Mourners attending a funeral should express just the right amount of grief, not too little and definitely not too much. Too little indicates a cold heart, too much suggests showiness. Mark Twain helpfully explained that our sorrow on such occasions should be carefully calibrated: "Where a blood relation sobs, an intimate friend should choke up, a distant acquaintance should sigh, a stranger should merely fumble sympathetically with his handkerchief."
I thought of Mark Twain while reading about Emily Post and her career as a guide to proper conduct. He was of course poking fun at both advice books and at the need to do what seems proper -- and to be clearly seen doing it. This urge occasionally traps the overly anxious into gaucherie. It may lead to clumsy attempts at politeness if, for instance, someone picks up the crazy notion that the word "I" is inherently more delicate than "me." Neil Simon, speaking at a Toronto event in his honour some years ago, thanked his hosts for their generosity "to my wife and I." One listener remarked that the English language had made Simon the world's richest author but he still hadn't sorted out "I" and "me." That mistake always made Emily wince.
The impulse that drove his sentence off the rails is the same impulse that makes human relations possible. Nobody has ever discovered a civilization lacking in ritual, public or private; Simon was just doing his best to shape his speech according to what he considered correct.
Something like Emily Post's Etiquette, whether written or spread by word of mouth, has been considered a necessity of civilized life in all times and all societies. However much we have changed recently, correct decorum remains essential among dukes, hockey moms, concert-goers and gang-bangers -- perhaps especially gang-bangers, if we can judge by anecdotal evidence about what happens when a gang-banger accidentally gets dissed. Even e-mailers soon learn Netiquette, and avoid writing sentences in capital letters lest they be accused of on-line shouting.
Confucianism, the governing moral system of China for many centuries, taught principles of etiquette and ritual. People of quality were advised to choose admirable men and women as suitable models for conduct; the rest they learned from Confucius.
In 1528, Baldassare Castiglione, after serving the dukes of both Milan and Urbino, summarized all he had learned about proper conduct in his book, The Courtier. Like Emily, he hit the market dead on. The Middle Ages judged a knight by his ability in battle, but the Renaissance needed a new standard. Castiglione provided it by explaining that a true gentleman had to be articulate and learned in the classics. The Courtier went into 108 editions in five European languages, appealing especially to English nobility.
When I was growing up in the east end of Toronto, I had no need of Emily Post. I had sisters, two of them, each in her own way an expert in etiquette. They had moved through high school a few years ahead of me and considered many boys they met to be unmannerly louts. They determined that I should be different and assumed the burden of civilizing me. If it didn't take, that was not for want of trying.

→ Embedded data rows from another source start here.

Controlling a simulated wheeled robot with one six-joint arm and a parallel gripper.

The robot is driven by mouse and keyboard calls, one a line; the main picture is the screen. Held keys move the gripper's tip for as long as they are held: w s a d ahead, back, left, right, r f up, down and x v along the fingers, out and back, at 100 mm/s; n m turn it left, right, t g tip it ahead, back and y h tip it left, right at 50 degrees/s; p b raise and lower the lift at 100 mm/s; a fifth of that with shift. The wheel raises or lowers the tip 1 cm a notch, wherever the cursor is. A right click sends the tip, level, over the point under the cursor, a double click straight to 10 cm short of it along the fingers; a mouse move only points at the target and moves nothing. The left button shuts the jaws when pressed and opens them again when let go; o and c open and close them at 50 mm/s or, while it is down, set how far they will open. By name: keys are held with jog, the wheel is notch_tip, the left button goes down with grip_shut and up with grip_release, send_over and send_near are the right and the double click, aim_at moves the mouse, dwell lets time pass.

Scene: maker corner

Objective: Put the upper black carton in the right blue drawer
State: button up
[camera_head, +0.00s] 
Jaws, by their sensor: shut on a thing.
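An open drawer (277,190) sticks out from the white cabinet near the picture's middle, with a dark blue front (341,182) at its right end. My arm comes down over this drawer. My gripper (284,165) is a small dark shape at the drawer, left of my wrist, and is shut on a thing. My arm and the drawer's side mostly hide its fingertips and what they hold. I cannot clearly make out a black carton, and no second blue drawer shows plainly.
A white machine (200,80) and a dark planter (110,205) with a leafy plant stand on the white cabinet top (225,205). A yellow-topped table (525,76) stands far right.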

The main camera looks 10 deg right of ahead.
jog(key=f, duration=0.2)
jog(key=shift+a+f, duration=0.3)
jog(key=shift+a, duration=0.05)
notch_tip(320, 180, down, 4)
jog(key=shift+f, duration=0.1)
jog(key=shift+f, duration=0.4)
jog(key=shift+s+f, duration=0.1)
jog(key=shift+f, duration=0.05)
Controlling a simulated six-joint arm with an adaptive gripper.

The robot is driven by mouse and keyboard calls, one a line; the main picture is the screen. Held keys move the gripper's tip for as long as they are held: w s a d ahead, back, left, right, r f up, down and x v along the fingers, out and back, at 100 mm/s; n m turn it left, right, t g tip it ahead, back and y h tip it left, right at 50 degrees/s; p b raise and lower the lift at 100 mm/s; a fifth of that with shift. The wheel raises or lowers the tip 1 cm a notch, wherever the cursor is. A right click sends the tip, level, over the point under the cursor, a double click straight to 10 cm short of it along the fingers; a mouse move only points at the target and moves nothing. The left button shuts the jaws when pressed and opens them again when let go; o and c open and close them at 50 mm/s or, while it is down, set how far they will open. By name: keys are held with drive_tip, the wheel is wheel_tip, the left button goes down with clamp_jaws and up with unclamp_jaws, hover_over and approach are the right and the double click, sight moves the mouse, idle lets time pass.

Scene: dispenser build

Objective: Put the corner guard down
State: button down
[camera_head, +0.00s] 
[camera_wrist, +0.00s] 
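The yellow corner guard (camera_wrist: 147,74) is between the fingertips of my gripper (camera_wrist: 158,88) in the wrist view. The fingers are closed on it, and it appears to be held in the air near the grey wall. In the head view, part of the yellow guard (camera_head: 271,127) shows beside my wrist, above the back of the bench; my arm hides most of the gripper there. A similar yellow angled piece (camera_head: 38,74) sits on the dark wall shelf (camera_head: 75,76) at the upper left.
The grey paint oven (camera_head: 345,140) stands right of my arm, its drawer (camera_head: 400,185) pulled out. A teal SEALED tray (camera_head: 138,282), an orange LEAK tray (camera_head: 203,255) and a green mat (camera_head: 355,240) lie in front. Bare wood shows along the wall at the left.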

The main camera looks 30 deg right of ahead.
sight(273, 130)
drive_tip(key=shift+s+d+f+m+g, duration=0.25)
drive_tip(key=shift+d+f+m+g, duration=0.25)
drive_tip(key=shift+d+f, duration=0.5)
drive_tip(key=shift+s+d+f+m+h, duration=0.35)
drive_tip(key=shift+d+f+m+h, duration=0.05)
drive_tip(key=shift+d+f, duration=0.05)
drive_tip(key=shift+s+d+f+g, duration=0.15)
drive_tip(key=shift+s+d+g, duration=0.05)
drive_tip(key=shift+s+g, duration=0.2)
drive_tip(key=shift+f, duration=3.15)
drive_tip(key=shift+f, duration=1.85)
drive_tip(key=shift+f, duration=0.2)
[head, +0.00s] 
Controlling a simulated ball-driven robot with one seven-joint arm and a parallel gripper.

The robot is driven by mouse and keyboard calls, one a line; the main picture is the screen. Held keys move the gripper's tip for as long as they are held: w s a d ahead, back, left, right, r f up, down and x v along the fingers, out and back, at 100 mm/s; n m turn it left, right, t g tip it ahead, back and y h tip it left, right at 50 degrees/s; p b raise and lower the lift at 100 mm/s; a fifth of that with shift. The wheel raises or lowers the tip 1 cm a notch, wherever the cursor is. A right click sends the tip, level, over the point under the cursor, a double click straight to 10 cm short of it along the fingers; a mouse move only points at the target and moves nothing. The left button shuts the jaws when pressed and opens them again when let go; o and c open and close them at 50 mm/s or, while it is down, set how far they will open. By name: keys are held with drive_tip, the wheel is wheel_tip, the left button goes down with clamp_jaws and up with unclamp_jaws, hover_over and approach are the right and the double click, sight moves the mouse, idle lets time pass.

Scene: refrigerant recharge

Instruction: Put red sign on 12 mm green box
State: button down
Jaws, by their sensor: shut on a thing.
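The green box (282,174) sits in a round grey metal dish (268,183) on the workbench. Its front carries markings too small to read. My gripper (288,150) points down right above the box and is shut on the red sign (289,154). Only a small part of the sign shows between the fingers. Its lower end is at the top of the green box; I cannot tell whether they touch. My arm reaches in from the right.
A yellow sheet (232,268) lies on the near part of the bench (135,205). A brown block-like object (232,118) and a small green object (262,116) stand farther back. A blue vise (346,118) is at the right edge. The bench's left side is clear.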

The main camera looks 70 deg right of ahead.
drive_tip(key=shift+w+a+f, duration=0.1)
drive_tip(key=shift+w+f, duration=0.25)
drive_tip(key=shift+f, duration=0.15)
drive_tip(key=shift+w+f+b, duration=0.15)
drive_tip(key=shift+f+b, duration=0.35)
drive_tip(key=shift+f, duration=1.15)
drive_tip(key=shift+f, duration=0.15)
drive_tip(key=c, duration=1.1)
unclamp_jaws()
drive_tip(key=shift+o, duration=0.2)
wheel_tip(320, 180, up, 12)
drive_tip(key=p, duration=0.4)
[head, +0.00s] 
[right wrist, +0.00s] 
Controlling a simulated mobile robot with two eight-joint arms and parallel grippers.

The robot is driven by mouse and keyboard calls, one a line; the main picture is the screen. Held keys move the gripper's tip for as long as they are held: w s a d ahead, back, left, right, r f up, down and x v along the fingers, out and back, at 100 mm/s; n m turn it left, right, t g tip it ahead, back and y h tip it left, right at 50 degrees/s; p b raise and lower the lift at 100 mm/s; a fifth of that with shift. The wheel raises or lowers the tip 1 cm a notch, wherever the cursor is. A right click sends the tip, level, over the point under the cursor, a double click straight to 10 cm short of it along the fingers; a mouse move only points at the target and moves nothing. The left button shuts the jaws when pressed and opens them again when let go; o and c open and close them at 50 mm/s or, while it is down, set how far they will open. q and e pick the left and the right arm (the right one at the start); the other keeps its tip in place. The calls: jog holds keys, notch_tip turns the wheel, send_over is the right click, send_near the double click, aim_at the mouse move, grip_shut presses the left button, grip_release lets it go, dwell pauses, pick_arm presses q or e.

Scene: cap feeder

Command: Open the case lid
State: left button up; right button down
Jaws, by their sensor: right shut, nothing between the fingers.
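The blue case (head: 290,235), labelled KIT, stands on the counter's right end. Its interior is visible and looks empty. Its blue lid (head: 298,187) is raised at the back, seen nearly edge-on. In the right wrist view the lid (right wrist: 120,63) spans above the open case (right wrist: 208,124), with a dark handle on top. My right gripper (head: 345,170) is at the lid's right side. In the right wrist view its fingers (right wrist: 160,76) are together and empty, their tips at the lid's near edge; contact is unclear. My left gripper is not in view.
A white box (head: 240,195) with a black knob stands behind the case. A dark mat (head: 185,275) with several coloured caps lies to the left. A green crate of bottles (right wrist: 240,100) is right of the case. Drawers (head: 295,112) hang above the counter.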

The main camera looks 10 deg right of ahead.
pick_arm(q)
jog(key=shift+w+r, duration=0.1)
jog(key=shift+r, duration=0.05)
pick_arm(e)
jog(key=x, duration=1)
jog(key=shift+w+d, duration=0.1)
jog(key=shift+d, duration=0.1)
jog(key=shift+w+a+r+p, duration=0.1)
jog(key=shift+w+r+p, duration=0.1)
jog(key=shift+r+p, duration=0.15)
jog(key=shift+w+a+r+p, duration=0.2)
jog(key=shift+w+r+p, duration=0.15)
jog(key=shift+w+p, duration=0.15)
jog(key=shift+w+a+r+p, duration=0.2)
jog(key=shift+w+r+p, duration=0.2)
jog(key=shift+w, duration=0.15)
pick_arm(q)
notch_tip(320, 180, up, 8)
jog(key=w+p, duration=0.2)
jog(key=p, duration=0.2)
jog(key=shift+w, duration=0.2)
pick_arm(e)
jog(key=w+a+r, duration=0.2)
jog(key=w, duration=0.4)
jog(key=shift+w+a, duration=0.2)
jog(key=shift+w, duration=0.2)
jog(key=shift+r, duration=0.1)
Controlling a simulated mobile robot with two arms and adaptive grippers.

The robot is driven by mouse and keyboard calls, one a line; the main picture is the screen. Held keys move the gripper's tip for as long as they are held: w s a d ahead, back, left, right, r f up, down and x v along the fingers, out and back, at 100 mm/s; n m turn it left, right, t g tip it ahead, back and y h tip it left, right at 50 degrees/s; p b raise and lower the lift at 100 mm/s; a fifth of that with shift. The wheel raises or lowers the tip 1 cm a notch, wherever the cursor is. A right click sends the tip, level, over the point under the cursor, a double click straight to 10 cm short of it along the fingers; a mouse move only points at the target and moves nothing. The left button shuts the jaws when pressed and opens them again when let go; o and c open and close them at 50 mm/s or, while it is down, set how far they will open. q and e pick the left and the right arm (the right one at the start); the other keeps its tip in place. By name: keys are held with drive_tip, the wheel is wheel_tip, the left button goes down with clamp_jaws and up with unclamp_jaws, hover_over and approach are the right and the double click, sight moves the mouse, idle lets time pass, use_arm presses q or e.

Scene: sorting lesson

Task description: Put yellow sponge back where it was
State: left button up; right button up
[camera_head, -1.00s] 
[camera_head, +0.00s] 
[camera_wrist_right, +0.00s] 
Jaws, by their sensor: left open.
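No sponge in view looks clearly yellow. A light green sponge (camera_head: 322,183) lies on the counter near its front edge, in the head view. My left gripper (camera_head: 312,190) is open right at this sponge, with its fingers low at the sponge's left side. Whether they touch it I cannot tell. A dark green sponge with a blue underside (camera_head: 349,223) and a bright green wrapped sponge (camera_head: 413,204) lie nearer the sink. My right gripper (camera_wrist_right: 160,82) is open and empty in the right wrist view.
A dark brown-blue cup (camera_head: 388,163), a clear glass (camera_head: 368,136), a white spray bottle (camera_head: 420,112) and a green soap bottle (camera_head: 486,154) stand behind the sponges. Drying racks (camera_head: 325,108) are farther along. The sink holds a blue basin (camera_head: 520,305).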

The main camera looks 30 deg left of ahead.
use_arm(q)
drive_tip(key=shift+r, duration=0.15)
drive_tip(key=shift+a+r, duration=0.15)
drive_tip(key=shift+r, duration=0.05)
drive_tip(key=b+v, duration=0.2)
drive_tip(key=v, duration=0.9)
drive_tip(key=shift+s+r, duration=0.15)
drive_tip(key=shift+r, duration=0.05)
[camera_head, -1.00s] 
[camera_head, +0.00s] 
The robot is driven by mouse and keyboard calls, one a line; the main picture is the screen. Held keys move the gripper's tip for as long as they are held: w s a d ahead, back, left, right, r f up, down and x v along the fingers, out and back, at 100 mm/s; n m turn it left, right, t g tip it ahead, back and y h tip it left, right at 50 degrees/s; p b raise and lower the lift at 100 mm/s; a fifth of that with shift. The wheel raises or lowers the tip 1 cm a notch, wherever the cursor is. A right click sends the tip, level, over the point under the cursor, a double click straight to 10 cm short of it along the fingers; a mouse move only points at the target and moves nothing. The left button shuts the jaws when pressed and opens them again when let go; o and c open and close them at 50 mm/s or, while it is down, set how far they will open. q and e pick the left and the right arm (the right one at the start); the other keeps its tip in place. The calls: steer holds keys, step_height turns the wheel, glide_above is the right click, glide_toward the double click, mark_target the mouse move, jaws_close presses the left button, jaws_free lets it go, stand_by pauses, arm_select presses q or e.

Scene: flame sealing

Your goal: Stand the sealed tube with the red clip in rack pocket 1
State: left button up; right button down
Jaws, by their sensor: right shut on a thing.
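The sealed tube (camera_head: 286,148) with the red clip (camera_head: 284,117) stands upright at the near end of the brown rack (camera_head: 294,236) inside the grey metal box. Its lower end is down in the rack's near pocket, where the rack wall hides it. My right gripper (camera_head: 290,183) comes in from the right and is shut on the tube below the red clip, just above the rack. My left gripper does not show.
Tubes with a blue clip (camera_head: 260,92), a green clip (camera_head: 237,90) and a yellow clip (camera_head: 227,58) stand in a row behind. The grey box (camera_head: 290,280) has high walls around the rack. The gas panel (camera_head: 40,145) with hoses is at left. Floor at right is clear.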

A boy should know how to dance, they told me; in my case, this was one of their clear failures. They were more effective in instructing me that you could identify a well-brought-up boy by how he positioned himself in relation to a girl on the street. The boy automatically walked on the outside, closer to the traffic. I learned this rule so well that 40 years later I was still automatically following it, sometimes to the puzzlement of female companions from a later generation.
My sisters instructed me on speaking to girls, a subject I found harder than algebra. It should be done attentively and with sensitivity, they said. Care should be taken to avoid accidentally giving affront. Rough boyish language was incorrect when used with girls. In a conversation group, a boy should make sure that girls are included rather than ignored. A girl's conversation should be taken as seriously as a boy's.
I have a woman friend who sometimes complains about men so afflicted by the Male Explanatory Syndrome that while describing their own experiences they are unable to imagine that women have anything to contribute. Hearing about such men, I know only one thing for sure: Poor fellows, they suffer from a lack of sisters.